Items from a dataset
○ ○ ○ ○ ○ ○ ○

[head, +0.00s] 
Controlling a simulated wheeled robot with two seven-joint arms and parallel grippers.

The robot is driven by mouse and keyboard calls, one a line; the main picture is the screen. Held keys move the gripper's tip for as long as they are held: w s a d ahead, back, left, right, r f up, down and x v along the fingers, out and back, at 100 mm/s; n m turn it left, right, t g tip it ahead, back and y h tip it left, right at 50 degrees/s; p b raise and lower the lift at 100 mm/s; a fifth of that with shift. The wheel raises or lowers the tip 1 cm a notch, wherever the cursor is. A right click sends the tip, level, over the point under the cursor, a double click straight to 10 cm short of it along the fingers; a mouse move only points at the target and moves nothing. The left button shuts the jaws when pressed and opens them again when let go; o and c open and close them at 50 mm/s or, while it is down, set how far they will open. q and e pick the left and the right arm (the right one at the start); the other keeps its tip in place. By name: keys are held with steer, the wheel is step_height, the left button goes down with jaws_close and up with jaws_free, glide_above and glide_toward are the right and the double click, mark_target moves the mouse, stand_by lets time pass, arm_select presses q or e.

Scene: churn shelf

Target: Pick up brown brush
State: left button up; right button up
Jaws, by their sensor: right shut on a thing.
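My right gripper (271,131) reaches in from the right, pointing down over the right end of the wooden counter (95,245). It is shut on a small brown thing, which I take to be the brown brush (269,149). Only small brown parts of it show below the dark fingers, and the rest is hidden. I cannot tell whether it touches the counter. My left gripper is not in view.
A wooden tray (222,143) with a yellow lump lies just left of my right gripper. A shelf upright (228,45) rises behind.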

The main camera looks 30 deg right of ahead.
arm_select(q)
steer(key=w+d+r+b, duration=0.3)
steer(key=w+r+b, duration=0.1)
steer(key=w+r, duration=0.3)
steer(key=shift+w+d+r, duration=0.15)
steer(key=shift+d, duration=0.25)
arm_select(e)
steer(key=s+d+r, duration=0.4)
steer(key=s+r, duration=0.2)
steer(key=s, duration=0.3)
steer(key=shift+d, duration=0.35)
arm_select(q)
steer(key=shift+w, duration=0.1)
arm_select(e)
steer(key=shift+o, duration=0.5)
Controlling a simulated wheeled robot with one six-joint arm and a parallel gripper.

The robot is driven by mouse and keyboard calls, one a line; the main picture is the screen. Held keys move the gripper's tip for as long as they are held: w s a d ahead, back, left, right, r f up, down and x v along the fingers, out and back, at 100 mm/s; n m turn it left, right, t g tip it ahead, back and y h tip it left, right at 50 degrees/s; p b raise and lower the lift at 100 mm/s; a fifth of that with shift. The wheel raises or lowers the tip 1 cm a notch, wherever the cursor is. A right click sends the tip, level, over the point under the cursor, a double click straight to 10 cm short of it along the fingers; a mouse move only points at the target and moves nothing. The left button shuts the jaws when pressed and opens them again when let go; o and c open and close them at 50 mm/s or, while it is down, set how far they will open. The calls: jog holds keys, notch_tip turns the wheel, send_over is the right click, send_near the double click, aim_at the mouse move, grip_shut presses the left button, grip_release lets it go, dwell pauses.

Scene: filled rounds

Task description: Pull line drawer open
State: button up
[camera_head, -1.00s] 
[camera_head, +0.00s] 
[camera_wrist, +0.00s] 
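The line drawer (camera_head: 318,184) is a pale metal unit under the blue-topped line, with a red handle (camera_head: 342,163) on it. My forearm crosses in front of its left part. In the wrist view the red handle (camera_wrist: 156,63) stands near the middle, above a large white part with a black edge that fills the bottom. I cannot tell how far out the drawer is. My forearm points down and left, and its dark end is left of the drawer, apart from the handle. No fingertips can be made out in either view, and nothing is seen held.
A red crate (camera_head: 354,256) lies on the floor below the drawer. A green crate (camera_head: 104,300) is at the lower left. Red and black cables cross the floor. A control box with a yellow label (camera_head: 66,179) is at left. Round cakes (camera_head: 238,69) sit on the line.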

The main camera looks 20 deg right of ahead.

○ ○ ○ ○ ○ ○ ○

Task goal: Extract the span of lines that starts with the line containing "Task description: Pull line drawer open" and ends with the line containing "[camera_head, +0.00s]". Keep it exact and add nothing.

Correct answer:
Task description: Pull line drawer open
State: button up
[camera_head, -1.00s] 
[camera_head, +0.00s] 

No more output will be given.